據悉,這次學術研討會由河南省宗教文化研究會和鄭州大學歷史文化遺產保護中心舉辦,原陽官渡觀光園有限公司承擔了會議費用。而這個公司,就是由發現石碑的艾庭峰等4位農民組建的,這幾位農民相信,他們找到了一個有價值的投資項目。
“這次學術研討會的背后,是當地政府開發旅游的沖動。”一位學者接受記者采訪時這樣說,實際上,這次研討會的重要目的就是為了旅游。

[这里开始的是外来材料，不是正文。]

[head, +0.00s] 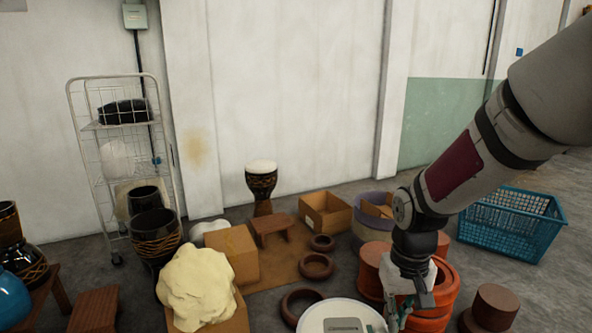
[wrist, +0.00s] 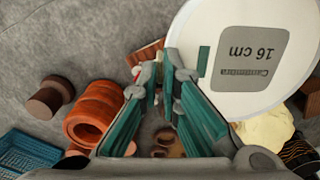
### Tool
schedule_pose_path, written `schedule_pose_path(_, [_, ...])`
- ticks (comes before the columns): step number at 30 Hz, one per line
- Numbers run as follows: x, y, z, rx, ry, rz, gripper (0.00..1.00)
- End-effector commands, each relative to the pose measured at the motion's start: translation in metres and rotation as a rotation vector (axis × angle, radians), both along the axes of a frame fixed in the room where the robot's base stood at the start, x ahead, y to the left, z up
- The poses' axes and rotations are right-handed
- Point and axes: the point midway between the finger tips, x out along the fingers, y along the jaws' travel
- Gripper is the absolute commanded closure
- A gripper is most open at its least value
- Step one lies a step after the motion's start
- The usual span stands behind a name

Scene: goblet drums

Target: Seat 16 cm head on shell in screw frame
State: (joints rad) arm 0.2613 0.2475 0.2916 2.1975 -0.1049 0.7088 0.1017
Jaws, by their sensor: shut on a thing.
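The 16 cm head is a white disc with a grey label; it shows at the bottom of the head view (head: 318,312) and large at upper right in the wrist view (wrist: 225,108). My gripper (head: 398,312) is at the disc's right rim, and in the wrist view my gripper (wrist: 160,72) has its teal fingers close together beside that rim. It appears shut on the head's edge; the exact contact is hidden by the fingers. A shell in a screw frame cannot be made out; the disc hides what lies below it.
Orange-brown rings (head: 445,285) and dark red cylinders (head: 495,307) stand right of my gripper. A blue basket (head: 512,222) is farther right. A goblet drum (head: 262,185), a low stool (head: 272,224), cardboard boxes (head: 325,211) and a cream lump (head: 200,287) lie behind and left.

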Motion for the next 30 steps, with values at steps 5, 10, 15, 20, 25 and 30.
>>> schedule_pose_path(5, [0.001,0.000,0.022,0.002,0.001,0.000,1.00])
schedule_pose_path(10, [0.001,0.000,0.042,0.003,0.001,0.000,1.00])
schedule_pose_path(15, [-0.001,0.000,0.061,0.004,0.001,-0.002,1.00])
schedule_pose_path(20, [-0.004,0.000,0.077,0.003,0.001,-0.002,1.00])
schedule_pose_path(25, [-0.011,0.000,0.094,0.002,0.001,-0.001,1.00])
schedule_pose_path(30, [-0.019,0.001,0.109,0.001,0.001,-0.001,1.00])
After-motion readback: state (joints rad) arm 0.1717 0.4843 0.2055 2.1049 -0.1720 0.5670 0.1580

半個月前,記者來到原陽縣大賓鄉。接待的當地朋友介紹說,這個鄉的地名是有來歷的,“大”讀作“dai”,“大賓”是招待賓朋的意思。相傳過去這里曾有一戶人家,日子過得很困窘,對朋友卻豪爽大方。一次來了老朋友,家中沒酒,女主人就把空壺擱在桌子上,自己出門削了頭發,換錢打來了酒。有人贊頌為“空壺留故友,削發待賓朋”,從此這里就叫“大賓”了。這里的確是一個民風淳樸的地方,悶熱難耐的天氣中,當地朋友陪同我們走訪了馬頭村。在新建的官渡之戰紀念館(也是新五佛寺),艾庭峰帶著我們觀看了那兩通明清古碑,他說:“中牟沒有歷史遺跡,我們這兒有石碑,只要有資金,馬頭村一定會成為一個旅游景點。”
中牟曾遭“官渡慘敗”
原陽召開“官渡之戰學術研討會”的消息,在中牟引起了一些波動,中牟人的意外大于爭辯的沖動。他們驚奇地說,一直都說官渡古戰場在中牟,中牟縣城東北邊,有官渡橋、曹公臺、袁紹崗、拒袁斬將碑、逐鹿營、水潰村、漢井、拴馬槐等眾多遺跡,原陽能有什么?

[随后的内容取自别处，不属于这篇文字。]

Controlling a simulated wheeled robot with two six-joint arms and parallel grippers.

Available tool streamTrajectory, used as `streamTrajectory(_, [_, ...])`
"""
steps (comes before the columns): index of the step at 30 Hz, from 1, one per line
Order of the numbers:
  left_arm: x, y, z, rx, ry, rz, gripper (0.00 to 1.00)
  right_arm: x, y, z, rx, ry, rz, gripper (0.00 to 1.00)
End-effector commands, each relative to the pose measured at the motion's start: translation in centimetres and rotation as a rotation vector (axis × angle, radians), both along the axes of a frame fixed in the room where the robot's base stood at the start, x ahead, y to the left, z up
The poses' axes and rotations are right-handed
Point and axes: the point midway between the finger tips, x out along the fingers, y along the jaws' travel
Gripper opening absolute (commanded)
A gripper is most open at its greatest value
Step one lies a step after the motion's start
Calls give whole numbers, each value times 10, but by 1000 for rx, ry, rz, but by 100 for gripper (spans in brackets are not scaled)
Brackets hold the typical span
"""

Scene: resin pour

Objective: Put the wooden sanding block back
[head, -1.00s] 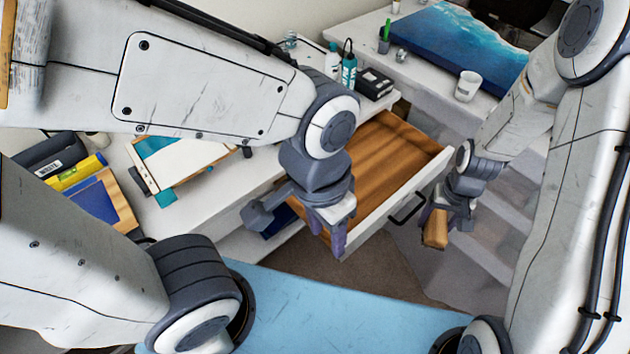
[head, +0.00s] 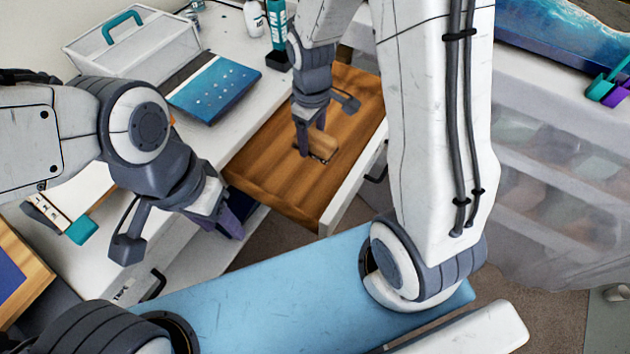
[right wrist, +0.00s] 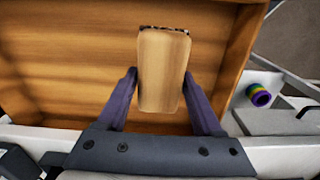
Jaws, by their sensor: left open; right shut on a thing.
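The wooden sanding block (head: 318,148) is inside the open wooden drawer (head: 265,170), at or just above its floor; I cannot tell if it touches. My right gripper (head: 308,145) reaches down into the drawer and is shut on the block. In the right wrist view the block (right wrist: 162,68) stands between the two purple fingers (right wrist: 165,95), with the drawer floor (right wrist: 70,60) behind it. My left gripper (head: 228,218) is open and empty, near the drawer's front left corner. Its fingertips are partly hidden.
A blue panel (head: 215,88) and a white caddy with a teal handle (head: 135,45) are on the white worktop left of the drawer. Bottles (head: 277,25) stand behind. A blue surface (head: 270,290) lies in front. A blue resin piece (head: 570,35) is at the back right.

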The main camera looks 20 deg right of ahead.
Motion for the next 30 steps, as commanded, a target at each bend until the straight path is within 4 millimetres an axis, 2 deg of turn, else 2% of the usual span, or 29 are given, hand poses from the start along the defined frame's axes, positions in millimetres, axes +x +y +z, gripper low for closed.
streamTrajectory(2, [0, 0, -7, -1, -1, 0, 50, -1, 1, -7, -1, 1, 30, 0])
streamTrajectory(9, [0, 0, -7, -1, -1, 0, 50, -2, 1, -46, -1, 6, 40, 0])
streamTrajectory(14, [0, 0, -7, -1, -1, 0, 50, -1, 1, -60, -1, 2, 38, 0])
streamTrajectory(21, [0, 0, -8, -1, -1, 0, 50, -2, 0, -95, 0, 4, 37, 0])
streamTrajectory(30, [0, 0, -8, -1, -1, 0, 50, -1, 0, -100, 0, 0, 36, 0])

中牟的郭從珍先生對官渡之戰深有研究,他對此并不感到意外,“他們說得沒錯,原陽確實是官渡古戰場。”郭從珍說,“官渡之戰的時間很長,拉的范圍也很大,第一階段發生在今滑縣、延津一帶,后來戰場也覆蓋了中牟、原陽的很多地方。”他向記者介紹說,官渡不是個地點,是條河流,雙方的戰線拉得很長,有幾十里。

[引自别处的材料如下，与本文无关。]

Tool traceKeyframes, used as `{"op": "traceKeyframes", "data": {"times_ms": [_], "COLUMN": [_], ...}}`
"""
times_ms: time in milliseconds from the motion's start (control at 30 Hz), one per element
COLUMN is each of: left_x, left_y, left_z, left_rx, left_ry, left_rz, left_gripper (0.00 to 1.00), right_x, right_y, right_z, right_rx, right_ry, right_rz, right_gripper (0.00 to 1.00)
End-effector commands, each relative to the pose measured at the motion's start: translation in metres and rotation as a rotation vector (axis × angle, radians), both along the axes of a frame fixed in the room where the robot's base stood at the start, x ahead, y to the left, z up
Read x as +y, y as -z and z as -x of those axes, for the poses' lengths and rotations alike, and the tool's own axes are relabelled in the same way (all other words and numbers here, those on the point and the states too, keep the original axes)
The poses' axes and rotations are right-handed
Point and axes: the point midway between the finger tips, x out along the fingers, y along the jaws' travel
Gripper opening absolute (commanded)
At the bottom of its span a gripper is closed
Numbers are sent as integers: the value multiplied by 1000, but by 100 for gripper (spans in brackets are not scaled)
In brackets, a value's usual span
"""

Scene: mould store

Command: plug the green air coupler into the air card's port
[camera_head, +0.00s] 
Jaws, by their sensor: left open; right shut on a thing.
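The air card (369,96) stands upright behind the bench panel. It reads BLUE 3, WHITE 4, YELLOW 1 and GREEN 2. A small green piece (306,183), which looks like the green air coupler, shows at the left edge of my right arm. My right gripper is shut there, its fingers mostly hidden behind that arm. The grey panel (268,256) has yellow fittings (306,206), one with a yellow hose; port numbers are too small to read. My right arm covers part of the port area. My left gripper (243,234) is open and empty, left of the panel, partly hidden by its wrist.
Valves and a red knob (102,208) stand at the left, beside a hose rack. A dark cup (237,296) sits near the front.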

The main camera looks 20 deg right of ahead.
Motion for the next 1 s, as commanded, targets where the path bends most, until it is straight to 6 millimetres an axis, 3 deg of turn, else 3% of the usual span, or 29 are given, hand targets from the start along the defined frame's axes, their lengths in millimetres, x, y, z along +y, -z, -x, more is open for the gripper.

在原陽的采訪中,徐永立先生同樣認為官渡是條河,不是一個“點”,所以不管是中牟的“官渡橋”,還是原陽的馬頭村,都不能臆斷為正宗的“古官渡”。據徐永立考證,古官渡水從滎陽發源,經原陽馬頭村折向東南方向的中牟,馬頭村村民這些年從地下挖掘出鐵錨、馬鈴、兵刃、大車輪轂之類的東西,徐永立認為,這些都是馬頭村曾是水運碼頭、水陸交通轉換樞紐的證據。
兩位先生都認為,官渡之戰發生在中牟、原陽的廣大區域,爭議在于主戰場在哪里。雙方都有一定的依據,大概目前只能對此存疑了。
在采訪中,郭從珍先生善意地提醒原陽的那幾位農民,不管有沒有爭議,不要輕易投資搞官渡景區。在這方面,中牟的教訓太深刻了。“我們這里有很多相關的遺跡、地名,又毗鄰310國道,他們就兩塊碑,交通又不方便,怎么開發?”
在郭從珍先生的陪同下,我們進入了中牟“官渡古戰場旅游區”。景區大門就在310國道北邊,但門前豎著的大刀長戟已經生銹破損,真的像是“遺址”了。景區內同樣破敗不堪,荒蕪一片,進入景區的道路到處都是積水,司機師傅只能小心翼翼地繞著走。郭從珍苦澀地笑著告訴記者,當年論證這個項目,他也參加了。那時他們算過一筆賬:310國道鄭汴路段每天過多少輛車,假設每百輛車有兩輛拐進景區,每輛車有兩個人,那每天景區的游客數量也很可觀!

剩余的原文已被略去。